Somewhere on the LSP loop I asked a question of the group "How much money would it take if you were asked to turn around and retrace your steps all the way back to the beginning?" A little puzzle to take our minds off the pain. One guy said 100,000. I was thinking more like 10 million! When one guy said "3,500" I offered to seed the pool with 500 dollars, to raise the money on the spot. The games prisoners of war and death marchers doth partake!
Forty miles down and it was getting pretty serious. The pills seemed to have lost their effect. Every step was pronounced and painful. Jeff likened the experience to putting his hand in a garbage disposal and turning it on and off, repeatedly.
We took the Path Train to NYC and started the hike north between 8;30 and 9:00. Besides the fluids he took in throughout the day, Jeff had only consumed two fig newtons. We both were getting hungry and set our sights on Ray's Famous Pizza, somewhere in the Village. What a commercial for Ray's this could be - "These two guys walked 45 miles for a slice!" What a commercial for Bellevue this could be - "These two guys walked 45 miles for a slice!"
It was almost over. The big board in Penn Station said the next train for Jersey was leaving in an hour, but there was one boarding, NOW! Jeff started to run. I followed suit. Around one corner we both almost fell over popcorn strewn everywhere, like marbles. We made the train and died in our seats.

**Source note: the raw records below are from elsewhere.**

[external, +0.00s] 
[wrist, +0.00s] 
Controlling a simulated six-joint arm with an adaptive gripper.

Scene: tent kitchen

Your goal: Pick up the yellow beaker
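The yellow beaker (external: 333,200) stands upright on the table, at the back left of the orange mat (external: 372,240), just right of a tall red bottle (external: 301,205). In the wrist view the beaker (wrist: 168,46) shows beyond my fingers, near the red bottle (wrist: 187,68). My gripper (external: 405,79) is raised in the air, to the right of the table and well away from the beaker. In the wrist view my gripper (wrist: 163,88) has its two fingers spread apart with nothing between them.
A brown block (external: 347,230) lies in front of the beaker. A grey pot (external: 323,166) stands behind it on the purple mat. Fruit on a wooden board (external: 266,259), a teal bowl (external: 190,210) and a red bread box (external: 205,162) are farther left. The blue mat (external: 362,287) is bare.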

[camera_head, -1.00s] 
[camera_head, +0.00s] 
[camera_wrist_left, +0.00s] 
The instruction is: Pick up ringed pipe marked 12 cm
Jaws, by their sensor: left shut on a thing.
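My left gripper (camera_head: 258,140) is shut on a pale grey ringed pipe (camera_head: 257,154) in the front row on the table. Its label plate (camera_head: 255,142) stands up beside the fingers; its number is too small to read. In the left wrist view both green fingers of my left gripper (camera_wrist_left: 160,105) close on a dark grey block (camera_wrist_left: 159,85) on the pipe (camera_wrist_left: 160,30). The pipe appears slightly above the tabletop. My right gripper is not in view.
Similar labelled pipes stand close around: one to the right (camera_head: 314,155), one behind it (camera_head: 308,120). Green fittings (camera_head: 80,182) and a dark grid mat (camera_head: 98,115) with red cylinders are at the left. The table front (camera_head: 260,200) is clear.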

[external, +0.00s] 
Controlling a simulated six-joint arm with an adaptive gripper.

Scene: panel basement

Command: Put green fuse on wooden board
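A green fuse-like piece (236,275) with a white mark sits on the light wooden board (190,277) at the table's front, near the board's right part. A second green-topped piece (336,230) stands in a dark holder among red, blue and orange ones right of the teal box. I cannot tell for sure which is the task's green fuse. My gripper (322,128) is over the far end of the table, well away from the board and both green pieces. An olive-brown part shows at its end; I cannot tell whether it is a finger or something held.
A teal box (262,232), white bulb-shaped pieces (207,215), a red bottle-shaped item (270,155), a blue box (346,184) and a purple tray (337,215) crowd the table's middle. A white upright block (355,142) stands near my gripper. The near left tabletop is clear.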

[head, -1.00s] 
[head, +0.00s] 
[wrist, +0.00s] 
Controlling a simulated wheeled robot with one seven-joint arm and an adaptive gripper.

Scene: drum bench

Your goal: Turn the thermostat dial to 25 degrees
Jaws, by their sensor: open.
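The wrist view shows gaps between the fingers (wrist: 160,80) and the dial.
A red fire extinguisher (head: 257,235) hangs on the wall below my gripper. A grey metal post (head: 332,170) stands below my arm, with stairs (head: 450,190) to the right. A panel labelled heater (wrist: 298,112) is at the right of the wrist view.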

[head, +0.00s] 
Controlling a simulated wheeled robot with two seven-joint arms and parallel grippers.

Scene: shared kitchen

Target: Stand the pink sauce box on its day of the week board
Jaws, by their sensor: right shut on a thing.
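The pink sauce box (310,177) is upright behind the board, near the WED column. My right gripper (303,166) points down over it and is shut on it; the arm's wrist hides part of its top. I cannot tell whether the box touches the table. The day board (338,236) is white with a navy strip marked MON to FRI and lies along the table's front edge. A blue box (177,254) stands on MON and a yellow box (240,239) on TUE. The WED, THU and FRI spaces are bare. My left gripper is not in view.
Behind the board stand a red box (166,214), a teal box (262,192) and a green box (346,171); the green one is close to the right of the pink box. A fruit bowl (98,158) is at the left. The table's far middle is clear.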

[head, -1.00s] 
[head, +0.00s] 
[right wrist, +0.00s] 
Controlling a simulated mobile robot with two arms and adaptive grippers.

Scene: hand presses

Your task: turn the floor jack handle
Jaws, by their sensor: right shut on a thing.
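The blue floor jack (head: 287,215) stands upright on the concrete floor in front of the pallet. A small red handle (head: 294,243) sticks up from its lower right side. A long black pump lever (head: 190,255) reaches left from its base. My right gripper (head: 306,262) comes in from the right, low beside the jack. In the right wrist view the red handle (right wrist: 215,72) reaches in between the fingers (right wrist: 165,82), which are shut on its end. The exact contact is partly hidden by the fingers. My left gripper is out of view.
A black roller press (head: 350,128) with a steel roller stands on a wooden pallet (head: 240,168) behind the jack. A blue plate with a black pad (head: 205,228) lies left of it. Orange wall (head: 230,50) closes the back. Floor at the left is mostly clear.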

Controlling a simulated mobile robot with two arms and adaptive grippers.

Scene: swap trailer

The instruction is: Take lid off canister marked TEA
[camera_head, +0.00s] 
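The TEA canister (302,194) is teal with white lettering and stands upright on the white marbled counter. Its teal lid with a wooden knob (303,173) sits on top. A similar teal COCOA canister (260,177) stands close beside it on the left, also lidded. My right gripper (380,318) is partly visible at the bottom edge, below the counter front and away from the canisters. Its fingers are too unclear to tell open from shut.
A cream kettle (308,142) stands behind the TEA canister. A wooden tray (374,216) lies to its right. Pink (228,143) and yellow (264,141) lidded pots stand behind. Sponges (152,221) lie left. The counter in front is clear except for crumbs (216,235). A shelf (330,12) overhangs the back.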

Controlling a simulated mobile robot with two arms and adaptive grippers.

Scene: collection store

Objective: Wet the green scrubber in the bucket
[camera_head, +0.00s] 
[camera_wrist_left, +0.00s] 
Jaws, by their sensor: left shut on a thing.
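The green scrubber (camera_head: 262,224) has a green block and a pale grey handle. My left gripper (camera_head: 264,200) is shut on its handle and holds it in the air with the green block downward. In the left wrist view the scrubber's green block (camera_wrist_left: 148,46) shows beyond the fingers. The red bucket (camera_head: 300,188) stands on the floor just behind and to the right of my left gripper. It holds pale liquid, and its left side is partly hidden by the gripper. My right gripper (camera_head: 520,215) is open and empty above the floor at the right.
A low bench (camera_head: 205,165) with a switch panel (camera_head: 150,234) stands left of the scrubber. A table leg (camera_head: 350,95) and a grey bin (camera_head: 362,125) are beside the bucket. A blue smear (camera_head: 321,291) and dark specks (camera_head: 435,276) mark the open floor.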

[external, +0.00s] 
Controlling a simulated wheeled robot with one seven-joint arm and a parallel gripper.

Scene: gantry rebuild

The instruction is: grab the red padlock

The big walk broke us down physically, and then mentally, back and forth all day. Jeff and I concluded it was one of those events that we probably wouldn't need to do again, those "once is enough" type things like getting shot, or having a car accident, or almost getting killed in a bathroom. This may not make any sense, but as tough as it was, I'd say it was one of those things you gotta try once. Leave your toothbrush at home.